LAWS(CE)-1999-4-147

RAVI MITTAL Vs. COMMISSIONER OF CUSTOMS

Decided On April 09, 1999
Ravi Mittal Appellant
V/S
COMMISSIONER OF CUSTOMS Respondents

JUDGEMENT

(1.) THE issue involved in this appeal filed by Shri Ravi Mittal is whether the Ball Bearing purchased by him from the open market, were smuggled ones/illegally imported into the country.

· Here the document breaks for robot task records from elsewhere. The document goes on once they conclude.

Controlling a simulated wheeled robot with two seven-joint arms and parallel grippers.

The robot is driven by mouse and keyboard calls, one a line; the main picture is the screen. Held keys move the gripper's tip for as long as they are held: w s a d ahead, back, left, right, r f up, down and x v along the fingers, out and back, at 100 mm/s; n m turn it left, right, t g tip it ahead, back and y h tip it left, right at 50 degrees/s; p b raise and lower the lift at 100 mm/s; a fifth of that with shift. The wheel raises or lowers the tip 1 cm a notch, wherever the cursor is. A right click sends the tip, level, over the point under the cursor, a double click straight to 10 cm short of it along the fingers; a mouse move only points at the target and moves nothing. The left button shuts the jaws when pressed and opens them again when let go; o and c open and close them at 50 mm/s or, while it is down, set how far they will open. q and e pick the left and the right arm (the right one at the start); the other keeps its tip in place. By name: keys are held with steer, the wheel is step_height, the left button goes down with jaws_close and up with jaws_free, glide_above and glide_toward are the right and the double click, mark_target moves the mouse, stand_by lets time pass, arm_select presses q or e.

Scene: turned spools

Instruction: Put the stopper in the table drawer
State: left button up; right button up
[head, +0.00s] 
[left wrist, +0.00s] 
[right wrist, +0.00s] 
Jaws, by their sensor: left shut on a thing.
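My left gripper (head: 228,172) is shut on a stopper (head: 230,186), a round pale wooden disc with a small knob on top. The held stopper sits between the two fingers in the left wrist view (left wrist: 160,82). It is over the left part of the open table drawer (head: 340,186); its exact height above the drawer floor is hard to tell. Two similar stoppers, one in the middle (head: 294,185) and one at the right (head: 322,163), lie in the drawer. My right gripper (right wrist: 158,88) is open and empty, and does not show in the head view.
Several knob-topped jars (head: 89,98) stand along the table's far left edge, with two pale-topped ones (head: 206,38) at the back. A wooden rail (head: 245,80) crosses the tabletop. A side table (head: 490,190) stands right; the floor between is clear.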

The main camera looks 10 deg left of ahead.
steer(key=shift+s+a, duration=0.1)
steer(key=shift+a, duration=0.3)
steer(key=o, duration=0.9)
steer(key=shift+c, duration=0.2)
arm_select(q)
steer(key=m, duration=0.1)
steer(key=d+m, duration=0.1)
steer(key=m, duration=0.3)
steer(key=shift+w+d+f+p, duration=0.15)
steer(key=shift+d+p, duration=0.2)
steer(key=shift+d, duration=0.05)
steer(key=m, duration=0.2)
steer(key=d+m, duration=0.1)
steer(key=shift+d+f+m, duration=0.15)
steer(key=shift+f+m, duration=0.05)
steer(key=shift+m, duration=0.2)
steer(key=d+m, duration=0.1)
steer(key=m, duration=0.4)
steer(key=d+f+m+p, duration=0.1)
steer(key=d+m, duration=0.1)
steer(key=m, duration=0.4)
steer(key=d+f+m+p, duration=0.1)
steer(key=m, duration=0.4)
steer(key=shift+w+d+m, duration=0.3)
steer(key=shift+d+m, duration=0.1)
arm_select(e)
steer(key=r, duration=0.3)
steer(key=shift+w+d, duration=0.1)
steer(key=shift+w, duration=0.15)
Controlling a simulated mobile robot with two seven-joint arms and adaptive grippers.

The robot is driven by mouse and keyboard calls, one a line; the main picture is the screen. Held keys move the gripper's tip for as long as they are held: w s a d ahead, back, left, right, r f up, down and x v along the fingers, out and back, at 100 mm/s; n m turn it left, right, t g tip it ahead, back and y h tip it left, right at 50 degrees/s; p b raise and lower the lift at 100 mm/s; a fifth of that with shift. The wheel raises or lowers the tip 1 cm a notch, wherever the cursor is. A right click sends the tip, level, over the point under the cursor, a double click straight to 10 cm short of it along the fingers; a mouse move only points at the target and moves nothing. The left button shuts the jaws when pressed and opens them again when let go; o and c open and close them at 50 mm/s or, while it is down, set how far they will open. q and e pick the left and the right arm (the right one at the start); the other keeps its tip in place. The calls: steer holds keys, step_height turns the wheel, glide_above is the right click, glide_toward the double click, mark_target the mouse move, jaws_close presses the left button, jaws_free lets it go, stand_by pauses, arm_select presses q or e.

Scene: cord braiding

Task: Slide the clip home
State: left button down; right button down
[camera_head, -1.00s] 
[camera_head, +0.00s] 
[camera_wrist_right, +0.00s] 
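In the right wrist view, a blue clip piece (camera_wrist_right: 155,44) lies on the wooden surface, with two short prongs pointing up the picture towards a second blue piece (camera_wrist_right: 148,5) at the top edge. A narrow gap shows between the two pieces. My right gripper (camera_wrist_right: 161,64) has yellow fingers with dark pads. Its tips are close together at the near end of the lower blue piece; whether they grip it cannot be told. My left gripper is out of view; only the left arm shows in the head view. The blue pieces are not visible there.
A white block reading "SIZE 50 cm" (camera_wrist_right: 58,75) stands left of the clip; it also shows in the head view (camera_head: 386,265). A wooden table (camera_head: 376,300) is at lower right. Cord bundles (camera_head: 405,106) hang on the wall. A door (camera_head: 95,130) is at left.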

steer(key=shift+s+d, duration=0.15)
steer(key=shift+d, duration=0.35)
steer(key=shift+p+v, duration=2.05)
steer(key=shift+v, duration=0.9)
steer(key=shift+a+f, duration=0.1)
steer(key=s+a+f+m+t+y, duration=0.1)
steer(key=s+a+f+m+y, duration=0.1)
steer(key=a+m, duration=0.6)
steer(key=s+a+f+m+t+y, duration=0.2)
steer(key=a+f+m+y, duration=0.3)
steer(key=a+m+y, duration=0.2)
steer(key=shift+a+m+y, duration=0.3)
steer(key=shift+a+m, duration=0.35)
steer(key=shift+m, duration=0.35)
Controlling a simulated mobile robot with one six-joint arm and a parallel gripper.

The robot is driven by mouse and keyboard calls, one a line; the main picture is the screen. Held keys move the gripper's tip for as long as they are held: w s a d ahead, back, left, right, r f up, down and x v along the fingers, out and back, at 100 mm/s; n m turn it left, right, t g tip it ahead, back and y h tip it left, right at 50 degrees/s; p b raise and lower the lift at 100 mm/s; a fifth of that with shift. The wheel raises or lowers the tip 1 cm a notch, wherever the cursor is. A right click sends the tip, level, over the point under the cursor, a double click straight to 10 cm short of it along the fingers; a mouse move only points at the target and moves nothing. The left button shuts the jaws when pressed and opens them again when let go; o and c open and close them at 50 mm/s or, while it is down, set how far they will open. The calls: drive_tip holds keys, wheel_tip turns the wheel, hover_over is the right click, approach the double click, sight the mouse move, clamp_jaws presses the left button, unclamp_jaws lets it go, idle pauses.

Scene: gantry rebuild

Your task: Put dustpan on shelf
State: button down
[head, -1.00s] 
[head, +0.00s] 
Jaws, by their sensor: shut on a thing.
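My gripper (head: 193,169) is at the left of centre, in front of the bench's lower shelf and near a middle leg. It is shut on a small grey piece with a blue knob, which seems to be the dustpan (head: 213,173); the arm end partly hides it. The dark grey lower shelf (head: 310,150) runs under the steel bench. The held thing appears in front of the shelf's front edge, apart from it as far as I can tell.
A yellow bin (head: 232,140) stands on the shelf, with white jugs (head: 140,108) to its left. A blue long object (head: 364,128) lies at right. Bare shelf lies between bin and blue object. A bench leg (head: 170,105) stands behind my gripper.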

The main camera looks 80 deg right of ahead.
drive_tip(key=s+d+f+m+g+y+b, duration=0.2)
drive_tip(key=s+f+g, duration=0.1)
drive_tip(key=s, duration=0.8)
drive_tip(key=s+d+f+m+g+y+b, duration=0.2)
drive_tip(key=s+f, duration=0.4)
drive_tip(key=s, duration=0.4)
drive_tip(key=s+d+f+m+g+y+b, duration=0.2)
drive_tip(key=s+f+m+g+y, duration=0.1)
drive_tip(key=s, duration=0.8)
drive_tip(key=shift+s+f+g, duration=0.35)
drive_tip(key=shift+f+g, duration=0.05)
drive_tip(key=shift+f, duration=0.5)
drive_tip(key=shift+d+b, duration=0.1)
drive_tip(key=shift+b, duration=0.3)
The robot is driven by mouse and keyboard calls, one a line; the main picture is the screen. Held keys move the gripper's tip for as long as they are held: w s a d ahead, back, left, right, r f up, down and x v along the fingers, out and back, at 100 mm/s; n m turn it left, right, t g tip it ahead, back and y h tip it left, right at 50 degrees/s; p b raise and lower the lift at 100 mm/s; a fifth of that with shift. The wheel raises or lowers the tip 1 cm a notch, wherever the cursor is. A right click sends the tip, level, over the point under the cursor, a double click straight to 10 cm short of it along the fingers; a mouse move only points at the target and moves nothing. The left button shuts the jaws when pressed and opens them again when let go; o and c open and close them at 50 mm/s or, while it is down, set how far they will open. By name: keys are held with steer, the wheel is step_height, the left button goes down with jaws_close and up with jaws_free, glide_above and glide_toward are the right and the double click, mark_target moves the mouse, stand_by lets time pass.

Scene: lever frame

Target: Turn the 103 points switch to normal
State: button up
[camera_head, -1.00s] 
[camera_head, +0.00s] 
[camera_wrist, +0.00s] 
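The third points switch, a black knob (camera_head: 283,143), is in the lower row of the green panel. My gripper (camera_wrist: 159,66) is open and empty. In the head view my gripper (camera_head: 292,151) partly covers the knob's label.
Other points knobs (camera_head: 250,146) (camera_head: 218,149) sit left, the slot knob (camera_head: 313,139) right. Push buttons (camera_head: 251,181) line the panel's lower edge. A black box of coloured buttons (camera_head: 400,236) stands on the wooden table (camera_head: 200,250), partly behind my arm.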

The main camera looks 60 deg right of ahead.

(2.) SHRI Naveen Mullick, the ld. Counsel, submitted that the appellant is a dealer in Ball Bearings; that he had purchased the Ball Bearings through Dalai on cash payment from the open market in Delhi where the Ball Bearings were freely sold and purchased; these goods did not attract the provisions of Section 123 of the Customs Act and accordingly the onus to prove that the Ball Bearings in question were smuggled into the country was on the Department which had not been discharged by the Department. He relied upon the decision in the case of Sethi Bearing Sales Corporation and Anr. v. C.C., New Delhi, Order Nos. A -75 and 76/87 -NRB, dated 10 -2 -1987 in which it was held that "since Bearings though of foreign origin are thus shown to be freely available in the market and in the absence of presumption as to the illegal import of such foreign bearings the Department should have produced some prima facie evidence of the illegal import of the seized bearings before an order of confiscation thereof under Section lll(d) of the Customs Act could be justified". He also relied upon the decision in the case of Hindustan Bearings Corporation v. C.C.E., 1990 (50) E.L.T. 91 (T) wherein it was held that in absence of clear evidence that goods were smuggled, goods cannot be treated as smuggled goods. He also mentioned that the Commissioner had proceeded on presumption alone as is clear from his findings in the impugned order; that the Commissioner has held that absence of any document evidencing the sale and purchase would lead to presumption that goods were not lawfully acquired and the failure to produce documents, details about acquisition or import established the charge of the impugned goods being of smuggled nature. The ld. Advocate submitted that the Tribunal, in Sethi Bearing Sales Corporation case, supra, has held that these circumstances were not sufficient to establish the fact of illicit import.

(3.) SHRI S. Srivastava, learned DR, submitted that the ball bearings were in commercial quantity valued at Rs. 12,95,310.00. The smuggled nature of the goods could be proved by circumstantial evidences. He relied upon the decision in the case of Rajendra M. Kamdar v. Collector of Customs, 1996 (83) E.L.T. 541 (T) in which the Tribunal held that the Department had discharged its initial burden in respect of the ball bearings seized at Howrah Railway Station. The Tribunal also held that since the appellant has failed to disclose the identity of the person from whom he has purchased the goods and since he has not produced any vouchers or bills for the purchase of the same, which facts are within his knowledge, a presumption can be drawn against him that these are smuggled goods and which was stated by him in the statement. The appellant in the present case did not know the names and address of the Dalals from whom he had purchased the ball bearings. He did not have any bill or document showing origin. The learned DR submitted that the burden of proof has shifted from the Department to the appellant. He relied upon the decision in Shah Guman Mal v. State of Andhra Pradesh, 1983 (13) E.L.T. 1631 (S.C.) in which it was held that it is fundamental rule relating to proof in all criminal or quasi -criminal proceedings that the burden of proving that the goods are smuggled goods is on the Department. But in order to appreciate its scope, due regard must be paid to other kindred principles, one of them being that the Department is not required to prove its case with mathematical precision to a demonstrable degree, i.e., it is nothing more than a prudent man's estimate as to the probabilities of the case. The learned DR also mentioned that the Supreme Court, in the case of Collector of Customs v. D. Bhoormull, 1983 (13) E.L.T. 1546 (S.C.) has held that Department would be deemed to have discharged its burden, if it adduces so much evidence, circumstantial or direct, as is sufficient to raise a presumption in its favour with regard to the existence of the fact sought to be proved. Reliance was placed on the decision in the case of Betha Pydiraju v. C.C.E., 1984 (16) E.L.T. 257, in which the Tribunal held that even without applying the statutory presumption under Section 123, the claim of the appellant that he is a bona fide purchaser for value without knowing the goods to be smuggled is legally unsustainable.